▶ **PROBLEM**
Copy each line of the data below exactly, leaving out pictures.

▶ **RECORDED DATA**
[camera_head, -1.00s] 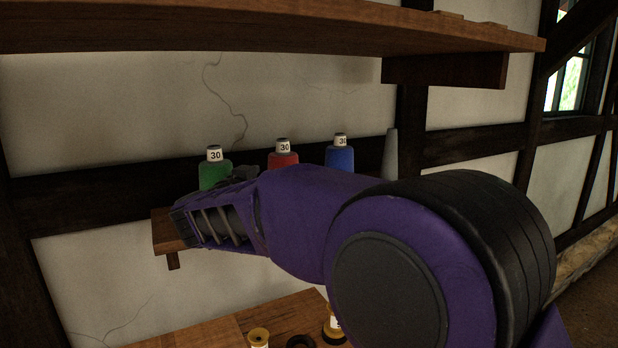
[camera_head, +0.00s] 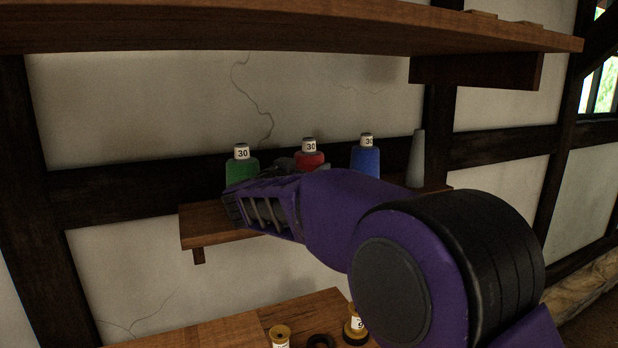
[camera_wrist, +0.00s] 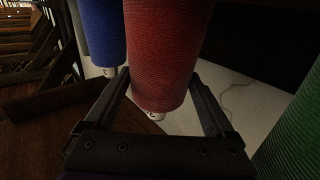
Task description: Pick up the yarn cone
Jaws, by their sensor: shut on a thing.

▶ **ANSWER TO THE TASK**
[camera_head, -1.00s] 
[camera_head, +0.00s] 
[camera_wrist, +0.00s] 
Task description: Pick up the yarn cone
Jaws, by their sensor: shut on a thing.

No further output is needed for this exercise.